#### What needs to be done
Among the entries that follow, the required portion opens with the line containing "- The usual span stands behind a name" and closes with the line containing "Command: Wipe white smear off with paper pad". Give that portion again exactly, and nothing else.

#### Stored records

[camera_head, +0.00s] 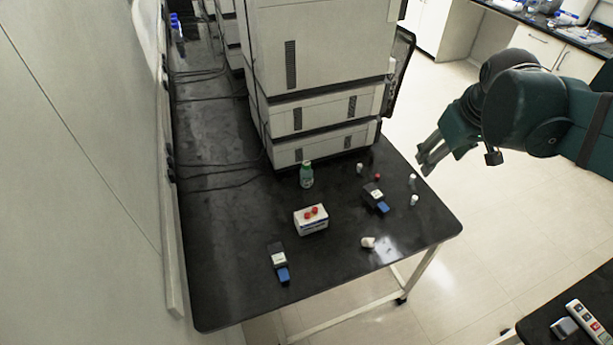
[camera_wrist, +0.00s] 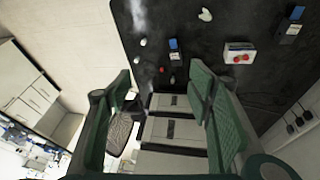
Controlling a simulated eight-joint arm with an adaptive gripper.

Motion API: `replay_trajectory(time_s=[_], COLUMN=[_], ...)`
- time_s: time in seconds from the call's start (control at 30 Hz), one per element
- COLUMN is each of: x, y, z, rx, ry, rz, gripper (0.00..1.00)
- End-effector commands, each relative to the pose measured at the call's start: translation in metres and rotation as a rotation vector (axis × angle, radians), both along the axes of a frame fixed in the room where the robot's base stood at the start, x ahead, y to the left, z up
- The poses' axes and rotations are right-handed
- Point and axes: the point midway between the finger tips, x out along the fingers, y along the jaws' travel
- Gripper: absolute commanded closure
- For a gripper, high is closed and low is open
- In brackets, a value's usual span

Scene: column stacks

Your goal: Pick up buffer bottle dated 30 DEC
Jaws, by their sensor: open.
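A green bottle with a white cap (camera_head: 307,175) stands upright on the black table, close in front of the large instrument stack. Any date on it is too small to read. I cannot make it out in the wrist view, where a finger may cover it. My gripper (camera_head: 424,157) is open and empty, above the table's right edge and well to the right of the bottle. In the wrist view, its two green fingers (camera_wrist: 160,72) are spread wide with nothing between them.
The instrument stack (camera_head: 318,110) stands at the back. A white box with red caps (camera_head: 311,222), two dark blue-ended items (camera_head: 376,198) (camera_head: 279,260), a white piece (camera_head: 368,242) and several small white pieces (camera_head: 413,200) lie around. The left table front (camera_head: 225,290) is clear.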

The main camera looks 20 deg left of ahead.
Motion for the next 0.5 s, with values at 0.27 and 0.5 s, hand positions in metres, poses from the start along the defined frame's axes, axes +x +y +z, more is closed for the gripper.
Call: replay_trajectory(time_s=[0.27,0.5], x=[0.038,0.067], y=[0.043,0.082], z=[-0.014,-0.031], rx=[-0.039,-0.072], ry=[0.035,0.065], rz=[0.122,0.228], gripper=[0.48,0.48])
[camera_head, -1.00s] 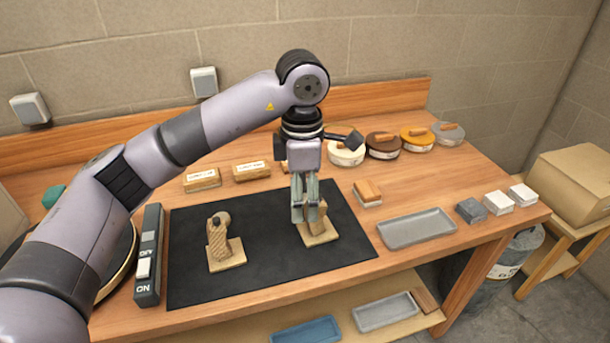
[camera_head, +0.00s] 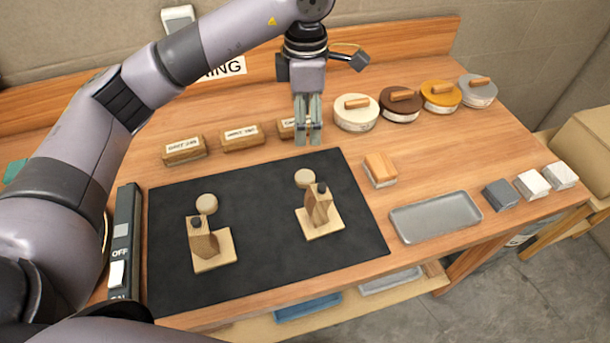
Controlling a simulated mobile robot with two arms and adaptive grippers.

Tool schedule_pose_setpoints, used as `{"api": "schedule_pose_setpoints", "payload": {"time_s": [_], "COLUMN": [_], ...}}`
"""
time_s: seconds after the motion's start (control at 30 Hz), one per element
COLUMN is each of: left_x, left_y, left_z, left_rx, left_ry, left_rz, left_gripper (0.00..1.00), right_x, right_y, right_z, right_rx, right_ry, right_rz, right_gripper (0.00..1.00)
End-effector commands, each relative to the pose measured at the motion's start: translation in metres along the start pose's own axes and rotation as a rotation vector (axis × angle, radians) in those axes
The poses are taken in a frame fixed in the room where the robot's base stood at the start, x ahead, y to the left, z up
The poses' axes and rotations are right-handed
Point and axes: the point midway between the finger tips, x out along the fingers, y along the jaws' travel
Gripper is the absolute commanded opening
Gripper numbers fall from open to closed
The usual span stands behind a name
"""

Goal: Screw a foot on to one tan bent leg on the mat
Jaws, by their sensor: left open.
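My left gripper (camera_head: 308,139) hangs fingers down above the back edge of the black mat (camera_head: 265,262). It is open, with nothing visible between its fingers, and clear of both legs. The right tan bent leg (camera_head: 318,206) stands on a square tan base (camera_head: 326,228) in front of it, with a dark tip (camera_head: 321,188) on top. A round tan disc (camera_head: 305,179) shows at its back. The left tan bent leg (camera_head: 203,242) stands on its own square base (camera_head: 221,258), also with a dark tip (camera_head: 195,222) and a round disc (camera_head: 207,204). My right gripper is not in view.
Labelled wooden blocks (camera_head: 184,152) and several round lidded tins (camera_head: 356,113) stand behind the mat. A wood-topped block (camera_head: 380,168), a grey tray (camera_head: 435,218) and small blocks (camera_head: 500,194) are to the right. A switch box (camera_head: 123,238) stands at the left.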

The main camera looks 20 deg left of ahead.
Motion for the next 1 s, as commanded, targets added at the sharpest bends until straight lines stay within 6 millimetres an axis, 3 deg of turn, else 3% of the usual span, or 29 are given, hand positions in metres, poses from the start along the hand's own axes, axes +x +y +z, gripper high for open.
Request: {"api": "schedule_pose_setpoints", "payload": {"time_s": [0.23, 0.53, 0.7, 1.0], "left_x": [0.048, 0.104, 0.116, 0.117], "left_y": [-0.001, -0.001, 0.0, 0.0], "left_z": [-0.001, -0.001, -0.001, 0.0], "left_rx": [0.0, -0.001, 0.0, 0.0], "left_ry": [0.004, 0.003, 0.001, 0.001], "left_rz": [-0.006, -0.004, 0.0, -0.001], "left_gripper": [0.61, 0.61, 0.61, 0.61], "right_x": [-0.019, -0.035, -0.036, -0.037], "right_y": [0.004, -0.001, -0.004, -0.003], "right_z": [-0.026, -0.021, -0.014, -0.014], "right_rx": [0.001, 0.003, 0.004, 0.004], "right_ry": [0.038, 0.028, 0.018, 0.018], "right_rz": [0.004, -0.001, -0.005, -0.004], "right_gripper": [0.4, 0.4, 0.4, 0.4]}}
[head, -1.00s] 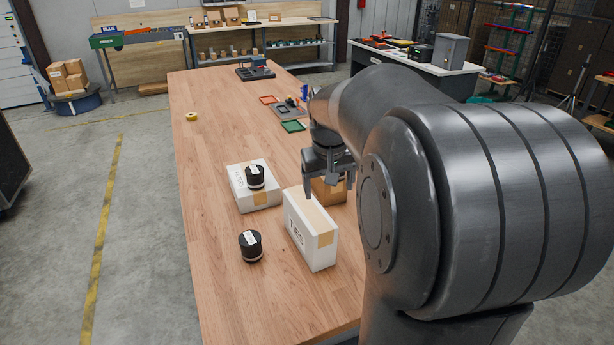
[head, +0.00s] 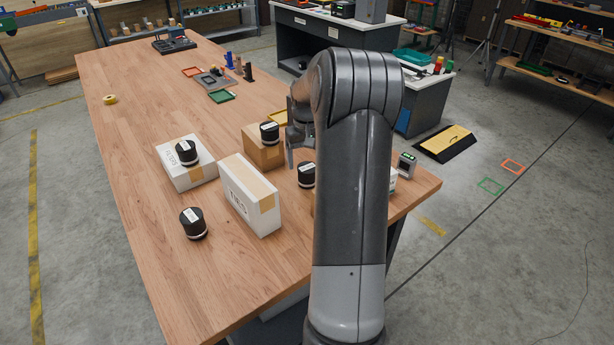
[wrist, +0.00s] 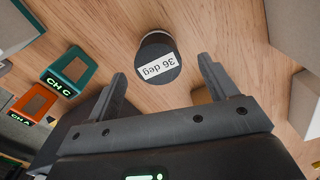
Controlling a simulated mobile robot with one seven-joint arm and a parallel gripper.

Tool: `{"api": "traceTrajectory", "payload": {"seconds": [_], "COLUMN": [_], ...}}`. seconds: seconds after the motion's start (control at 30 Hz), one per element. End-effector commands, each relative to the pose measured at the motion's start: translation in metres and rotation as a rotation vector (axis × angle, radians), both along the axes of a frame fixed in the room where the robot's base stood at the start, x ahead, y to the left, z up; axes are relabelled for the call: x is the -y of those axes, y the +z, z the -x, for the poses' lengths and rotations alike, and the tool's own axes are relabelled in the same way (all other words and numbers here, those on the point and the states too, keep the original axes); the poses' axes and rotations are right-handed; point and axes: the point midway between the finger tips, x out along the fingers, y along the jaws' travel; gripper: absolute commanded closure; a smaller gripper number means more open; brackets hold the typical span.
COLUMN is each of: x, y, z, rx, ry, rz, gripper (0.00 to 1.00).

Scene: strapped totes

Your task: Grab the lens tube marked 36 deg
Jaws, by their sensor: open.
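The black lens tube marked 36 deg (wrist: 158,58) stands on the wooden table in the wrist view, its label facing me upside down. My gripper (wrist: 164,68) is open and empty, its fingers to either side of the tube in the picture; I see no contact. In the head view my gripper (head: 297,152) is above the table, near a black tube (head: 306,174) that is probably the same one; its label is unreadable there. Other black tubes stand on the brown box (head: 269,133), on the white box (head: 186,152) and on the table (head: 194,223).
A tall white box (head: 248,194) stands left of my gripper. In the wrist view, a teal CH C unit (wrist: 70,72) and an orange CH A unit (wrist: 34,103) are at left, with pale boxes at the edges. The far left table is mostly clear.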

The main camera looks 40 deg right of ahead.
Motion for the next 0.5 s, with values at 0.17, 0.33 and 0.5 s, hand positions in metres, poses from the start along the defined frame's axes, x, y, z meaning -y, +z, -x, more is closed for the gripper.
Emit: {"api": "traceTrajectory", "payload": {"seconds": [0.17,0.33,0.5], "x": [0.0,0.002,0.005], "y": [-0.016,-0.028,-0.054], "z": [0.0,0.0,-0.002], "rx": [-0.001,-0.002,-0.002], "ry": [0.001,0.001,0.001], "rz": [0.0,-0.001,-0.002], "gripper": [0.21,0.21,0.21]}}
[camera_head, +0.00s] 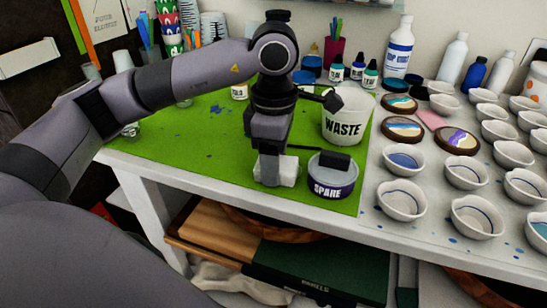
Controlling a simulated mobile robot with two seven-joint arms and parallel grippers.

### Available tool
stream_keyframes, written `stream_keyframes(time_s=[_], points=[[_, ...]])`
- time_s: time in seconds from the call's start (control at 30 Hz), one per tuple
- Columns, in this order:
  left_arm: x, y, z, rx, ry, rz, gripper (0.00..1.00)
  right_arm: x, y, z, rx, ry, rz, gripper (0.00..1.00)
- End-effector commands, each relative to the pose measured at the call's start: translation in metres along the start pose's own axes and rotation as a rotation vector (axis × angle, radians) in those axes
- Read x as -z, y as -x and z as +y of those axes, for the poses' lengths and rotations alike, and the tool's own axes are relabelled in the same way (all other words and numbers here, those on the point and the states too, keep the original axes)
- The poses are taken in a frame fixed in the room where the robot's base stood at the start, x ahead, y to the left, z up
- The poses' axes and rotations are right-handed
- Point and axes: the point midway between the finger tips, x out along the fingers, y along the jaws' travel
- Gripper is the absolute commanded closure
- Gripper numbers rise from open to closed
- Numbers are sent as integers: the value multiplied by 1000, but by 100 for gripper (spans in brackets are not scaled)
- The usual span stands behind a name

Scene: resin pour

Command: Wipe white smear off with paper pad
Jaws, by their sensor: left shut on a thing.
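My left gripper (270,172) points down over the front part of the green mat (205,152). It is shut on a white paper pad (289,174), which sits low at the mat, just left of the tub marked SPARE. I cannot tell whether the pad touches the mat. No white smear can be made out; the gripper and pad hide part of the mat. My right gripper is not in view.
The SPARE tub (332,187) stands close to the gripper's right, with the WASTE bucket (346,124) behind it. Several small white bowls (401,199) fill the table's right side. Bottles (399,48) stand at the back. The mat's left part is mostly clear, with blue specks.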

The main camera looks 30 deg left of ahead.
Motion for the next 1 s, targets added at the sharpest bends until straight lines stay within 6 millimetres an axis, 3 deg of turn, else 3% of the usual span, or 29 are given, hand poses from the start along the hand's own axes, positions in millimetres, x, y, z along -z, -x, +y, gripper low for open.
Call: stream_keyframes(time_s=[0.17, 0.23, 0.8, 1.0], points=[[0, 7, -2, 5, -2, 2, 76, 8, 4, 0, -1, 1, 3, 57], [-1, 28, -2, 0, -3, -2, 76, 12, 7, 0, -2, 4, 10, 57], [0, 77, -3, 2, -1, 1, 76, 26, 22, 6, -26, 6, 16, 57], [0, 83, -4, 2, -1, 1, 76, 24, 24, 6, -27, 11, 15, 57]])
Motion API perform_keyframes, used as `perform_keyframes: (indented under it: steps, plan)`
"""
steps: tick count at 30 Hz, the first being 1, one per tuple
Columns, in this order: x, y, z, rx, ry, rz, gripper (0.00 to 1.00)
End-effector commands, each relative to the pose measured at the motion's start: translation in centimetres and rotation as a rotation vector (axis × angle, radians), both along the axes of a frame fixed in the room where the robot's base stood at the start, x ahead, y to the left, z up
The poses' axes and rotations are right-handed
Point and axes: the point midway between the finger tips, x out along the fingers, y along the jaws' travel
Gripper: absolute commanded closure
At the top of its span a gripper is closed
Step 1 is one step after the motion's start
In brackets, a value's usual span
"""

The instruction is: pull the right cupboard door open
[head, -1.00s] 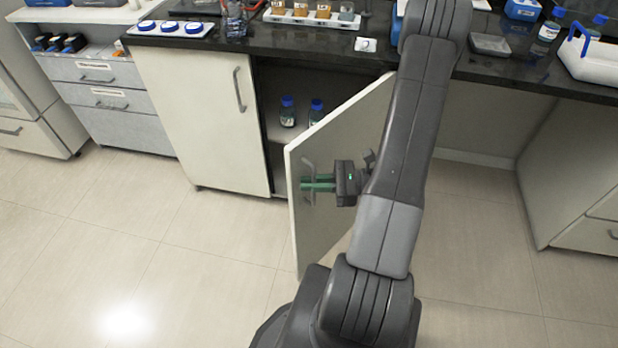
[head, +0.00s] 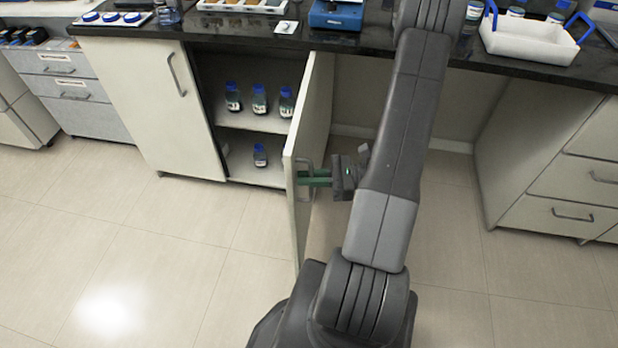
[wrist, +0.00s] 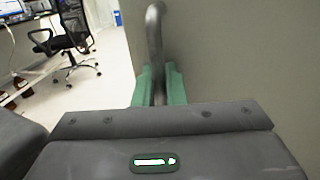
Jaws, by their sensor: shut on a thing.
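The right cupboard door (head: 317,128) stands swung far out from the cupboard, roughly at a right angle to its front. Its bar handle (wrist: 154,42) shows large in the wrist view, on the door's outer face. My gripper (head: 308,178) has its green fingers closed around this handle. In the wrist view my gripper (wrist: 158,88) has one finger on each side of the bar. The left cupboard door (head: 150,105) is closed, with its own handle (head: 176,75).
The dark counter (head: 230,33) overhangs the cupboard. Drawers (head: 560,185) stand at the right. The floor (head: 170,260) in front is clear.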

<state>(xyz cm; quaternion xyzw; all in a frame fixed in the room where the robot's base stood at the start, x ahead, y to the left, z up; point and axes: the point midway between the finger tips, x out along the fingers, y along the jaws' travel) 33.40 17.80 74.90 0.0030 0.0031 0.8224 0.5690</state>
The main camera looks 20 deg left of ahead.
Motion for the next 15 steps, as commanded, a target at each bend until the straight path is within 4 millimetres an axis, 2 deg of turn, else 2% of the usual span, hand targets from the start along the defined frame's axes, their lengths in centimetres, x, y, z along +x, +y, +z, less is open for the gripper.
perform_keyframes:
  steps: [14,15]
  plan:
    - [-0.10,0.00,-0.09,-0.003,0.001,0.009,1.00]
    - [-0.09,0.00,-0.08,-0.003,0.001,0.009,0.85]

#### Result of this task
- The usual span stands behind a name

Scene: resin pour

Command: Wipe white smear off with paper pad

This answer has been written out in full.